It’s the collegiate equivalent of New Year’s Day. When you’re starting out at the beginning of the school year, your ambitions are high, your fear of failure is nonexistent, and you’re feeling motivated to take on everything. Our advice? Take on everything. Now’s the time to pursue -- or at least, make a list of -- all of the things you want to try and tackle this year.
Need help getting started? If you’re struggling trying to figure out what to want, we’ve laid the groundwork for you. Here’s GreekRank’s schoolyear bucket list.
10. Learn a musical instrument. Buy a secondhand guitar online or scout your local music shops to see what instruments are on sale. Girls love a guy who can play guitar. Learn on your own time through any of the thousands of instructional videos made available on YouTube. Feeling adventurous? Join the on-campus drum group and see what kind of spiritual circles that lands you in.

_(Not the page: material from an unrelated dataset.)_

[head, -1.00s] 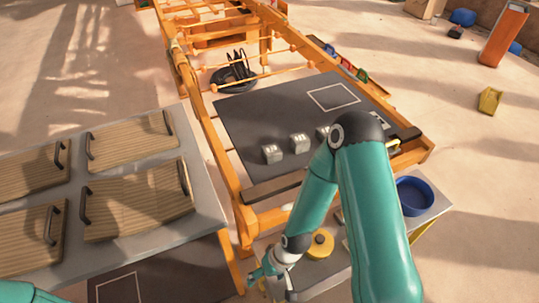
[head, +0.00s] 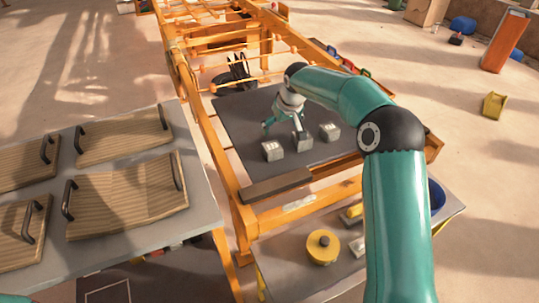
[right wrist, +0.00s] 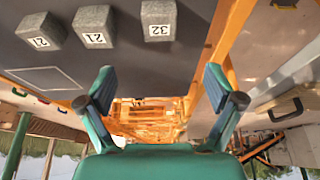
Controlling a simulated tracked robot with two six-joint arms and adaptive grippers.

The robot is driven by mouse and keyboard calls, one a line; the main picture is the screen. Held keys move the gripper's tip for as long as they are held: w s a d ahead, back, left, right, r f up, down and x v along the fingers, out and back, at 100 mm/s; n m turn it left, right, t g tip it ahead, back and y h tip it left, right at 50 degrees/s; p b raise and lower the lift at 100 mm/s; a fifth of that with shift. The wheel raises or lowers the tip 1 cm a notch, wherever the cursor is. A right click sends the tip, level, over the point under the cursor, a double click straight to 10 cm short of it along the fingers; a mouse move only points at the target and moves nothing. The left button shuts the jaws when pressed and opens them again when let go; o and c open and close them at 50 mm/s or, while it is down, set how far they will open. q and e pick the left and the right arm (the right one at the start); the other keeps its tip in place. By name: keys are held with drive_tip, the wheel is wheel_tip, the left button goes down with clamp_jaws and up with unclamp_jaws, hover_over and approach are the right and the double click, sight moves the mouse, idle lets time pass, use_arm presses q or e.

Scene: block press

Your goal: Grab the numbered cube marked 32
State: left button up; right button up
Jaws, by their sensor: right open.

9. Master a meal. Have at least one good, gourmet dish in your cooking repertoire. If you can win over his stomach, you can win over his heart. Learn how to make a fancy-sounding, French dish like ratatouille or steak tartare -- and if you’re still in the dorms, we have full faith you can create a proper croque monsieur (essentially a grilled ham and cheese sandwich) in a microwave. Really ready to impress? Buy a blow torch and churn out creme brulee’s for the floor.
8. Audit your personal style. Not applicable if your friends are already paying you to be their personal stylist, but for those who don’t look twice (or even once) in a mirror before heading to class, consider paying a bit more attention to how you look. It doesn’t seem like a big deal now, but getting in the habit of presenting yourself in an attractive way has pay-off’s, and we mean more than just a weekend date.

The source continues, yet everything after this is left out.